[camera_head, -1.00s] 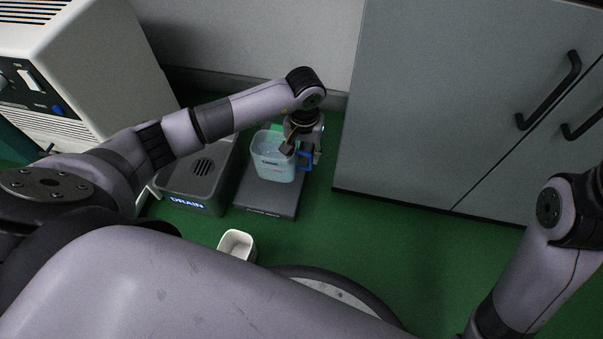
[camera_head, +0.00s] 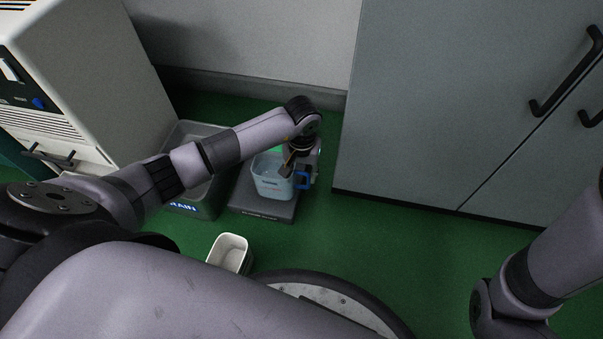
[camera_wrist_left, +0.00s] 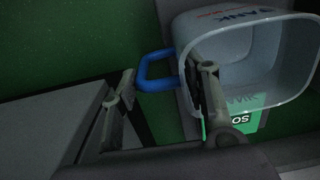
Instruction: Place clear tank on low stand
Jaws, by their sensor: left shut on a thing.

──────

### Given problem
Omitting all images, print the listing exactly.

### Exercise response
[camera_head, -1.00s] 
[camera_head, +0.00s] 
[camera_wrist_left, +0.00s] 
Instruction: Place clear tank on low stand
Jaws, by their sensor: left shut on a thing.

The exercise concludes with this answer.